● **Objective**
Copy out exactly the lines from the line containing "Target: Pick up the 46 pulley" to the end of the listing.
========================
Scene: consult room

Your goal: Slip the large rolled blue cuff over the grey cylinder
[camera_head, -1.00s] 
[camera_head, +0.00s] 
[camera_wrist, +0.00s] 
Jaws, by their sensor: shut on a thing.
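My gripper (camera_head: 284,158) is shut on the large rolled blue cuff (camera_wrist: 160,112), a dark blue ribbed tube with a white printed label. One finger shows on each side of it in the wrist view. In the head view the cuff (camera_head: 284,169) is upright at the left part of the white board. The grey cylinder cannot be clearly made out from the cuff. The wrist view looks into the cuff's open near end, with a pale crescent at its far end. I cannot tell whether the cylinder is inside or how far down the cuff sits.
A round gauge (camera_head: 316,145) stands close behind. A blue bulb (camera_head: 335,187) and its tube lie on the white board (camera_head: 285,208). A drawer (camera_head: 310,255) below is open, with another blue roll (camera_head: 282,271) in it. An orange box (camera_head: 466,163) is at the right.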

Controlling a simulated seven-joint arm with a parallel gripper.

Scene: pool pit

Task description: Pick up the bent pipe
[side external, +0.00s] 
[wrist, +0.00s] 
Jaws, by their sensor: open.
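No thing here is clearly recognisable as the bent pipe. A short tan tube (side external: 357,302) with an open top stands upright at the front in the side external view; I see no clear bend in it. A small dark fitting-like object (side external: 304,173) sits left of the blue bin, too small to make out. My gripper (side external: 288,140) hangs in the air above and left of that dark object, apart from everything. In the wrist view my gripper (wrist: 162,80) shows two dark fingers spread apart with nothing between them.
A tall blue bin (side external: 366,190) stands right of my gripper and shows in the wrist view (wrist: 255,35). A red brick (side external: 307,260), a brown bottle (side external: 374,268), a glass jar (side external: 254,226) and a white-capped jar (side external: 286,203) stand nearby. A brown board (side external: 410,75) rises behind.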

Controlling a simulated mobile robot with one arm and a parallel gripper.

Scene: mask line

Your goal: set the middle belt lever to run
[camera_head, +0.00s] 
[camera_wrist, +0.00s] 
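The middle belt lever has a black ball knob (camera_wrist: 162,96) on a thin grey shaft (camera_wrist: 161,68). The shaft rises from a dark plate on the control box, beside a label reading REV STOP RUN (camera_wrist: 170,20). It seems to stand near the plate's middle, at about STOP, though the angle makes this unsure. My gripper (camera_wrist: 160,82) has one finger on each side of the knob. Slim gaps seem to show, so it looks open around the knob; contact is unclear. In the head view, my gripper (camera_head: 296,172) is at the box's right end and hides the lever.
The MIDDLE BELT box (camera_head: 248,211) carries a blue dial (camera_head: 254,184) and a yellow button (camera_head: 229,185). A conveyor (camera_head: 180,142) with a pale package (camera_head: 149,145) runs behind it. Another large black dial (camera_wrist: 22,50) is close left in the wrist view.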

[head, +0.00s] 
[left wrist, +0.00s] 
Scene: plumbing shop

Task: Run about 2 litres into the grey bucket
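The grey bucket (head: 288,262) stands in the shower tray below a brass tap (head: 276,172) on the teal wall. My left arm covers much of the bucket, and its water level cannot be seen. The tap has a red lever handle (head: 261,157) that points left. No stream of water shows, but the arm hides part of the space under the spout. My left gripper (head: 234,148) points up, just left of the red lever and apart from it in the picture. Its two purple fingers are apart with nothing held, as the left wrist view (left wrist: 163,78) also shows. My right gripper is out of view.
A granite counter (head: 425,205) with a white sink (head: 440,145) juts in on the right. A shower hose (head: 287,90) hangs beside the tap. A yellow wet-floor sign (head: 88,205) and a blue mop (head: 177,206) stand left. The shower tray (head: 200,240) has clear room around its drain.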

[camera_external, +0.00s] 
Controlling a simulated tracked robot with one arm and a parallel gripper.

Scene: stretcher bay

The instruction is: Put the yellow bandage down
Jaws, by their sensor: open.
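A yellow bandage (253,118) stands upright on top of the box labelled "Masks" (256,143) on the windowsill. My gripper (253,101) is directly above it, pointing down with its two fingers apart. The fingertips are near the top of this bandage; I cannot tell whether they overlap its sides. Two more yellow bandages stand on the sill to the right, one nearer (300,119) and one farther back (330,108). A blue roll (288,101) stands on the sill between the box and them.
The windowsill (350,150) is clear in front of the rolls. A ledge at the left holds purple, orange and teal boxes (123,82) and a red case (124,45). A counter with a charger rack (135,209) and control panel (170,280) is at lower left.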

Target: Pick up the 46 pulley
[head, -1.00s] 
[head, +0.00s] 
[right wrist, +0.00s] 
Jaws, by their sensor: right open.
========================
● **Final result**
Target: Pick up the 46 pulley
[head, -1.00s] 
[head, +0.00s] 
[right wrist, +0.00s] 
Jaws, by their sensor: right open.

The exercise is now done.